-- SUPPLIED RECORDS start --

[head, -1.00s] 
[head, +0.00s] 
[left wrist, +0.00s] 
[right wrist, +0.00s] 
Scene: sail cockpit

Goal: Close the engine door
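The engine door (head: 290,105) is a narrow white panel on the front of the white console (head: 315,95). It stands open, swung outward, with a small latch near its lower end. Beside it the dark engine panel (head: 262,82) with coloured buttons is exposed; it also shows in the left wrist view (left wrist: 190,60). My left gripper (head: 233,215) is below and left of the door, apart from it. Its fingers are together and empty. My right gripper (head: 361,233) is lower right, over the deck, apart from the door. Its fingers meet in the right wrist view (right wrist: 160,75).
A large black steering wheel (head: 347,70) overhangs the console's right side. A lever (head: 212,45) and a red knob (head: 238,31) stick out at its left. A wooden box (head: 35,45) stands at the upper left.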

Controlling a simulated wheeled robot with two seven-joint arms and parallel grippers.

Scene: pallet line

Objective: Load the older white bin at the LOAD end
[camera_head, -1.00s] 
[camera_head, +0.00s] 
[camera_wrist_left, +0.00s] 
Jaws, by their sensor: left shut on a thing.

-- SUPPLIED RECORDS end --

GOAL:
Copy each line of the data exactly, leaving nothing out.

CORRECT ANSWER:
[head, -1.00s] 
[head, +0.00s] 
[left wrist, +0.00s] 
[right wrist, +0.00s] 
Scene: sail cockpit

Goal: Close the engine door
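The engine door (head: 290,105) is a narrow white panel on the front of the white console (head: 315,95). It stands open, swung outward, with a small latch near its lower end. Beside it the dark engine panel (head: 262,82) with coloured buttons is exposed; it also shows in the left wrist view (left wrist: 190,60). My left gripper (head: 233,215) is below and left of the door, apart from it. Its fingers are together and empty. My right gripper (head: 361,233) is lower right, over the deck, apart from the door. Its fingers meet in the right wrist view (right wrist: 160,75).
A large black steering wheel (head: 347,70) overhangs the console's right side. A lever (head: 212,45) and a red knob (head: 238,31) stick out at its left. A wooden box (head: 35,45) stands at the upper left.

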Controlling a simulated wheeled robot with two seven-joint arms and parallel grippers.

Scene: pallet line

Objective: Load the older white bin at the LOAD end
[camera_head, -1.00s] 
[camera_head, +0.00s] 
[camera_wrist_left, +0.00s] 
Jaws, by their sensor: left shut on a thing.

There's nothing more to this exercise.